** START PROVIDED DATA **

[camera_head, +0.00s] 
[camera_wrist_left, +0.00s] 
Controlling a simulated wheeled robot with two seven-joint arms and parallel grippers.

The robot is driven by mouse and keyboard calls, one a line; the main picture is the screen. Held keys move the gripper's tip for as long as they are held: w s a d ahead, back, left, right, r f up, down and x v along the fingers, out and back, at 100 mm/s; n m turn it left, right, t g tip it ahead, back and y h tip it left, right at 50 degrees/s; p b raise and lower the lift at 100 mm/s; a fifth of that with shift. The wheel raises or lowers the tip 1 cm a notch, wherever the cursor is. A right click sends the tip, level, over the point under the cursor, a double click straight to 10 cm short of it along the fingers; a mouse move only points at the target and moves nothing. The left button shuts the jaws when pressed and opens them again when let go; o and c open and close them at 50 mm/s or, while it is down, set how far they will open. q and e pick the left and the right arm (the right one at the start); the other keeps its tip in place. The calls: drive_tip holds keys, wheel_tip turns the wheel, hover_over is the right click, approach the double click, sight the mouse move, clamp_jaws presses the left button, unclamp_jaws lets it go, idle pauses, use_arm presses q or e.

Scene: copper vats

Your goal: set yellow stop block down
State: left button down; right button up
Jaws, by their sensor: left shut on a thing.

** END PROVIDED DATA **

_SHORT EXERCISE:_ Among the lines above, how many contain the string "button"? State the number alone.

_SOLUTION TO THE EXERCISE:_ 2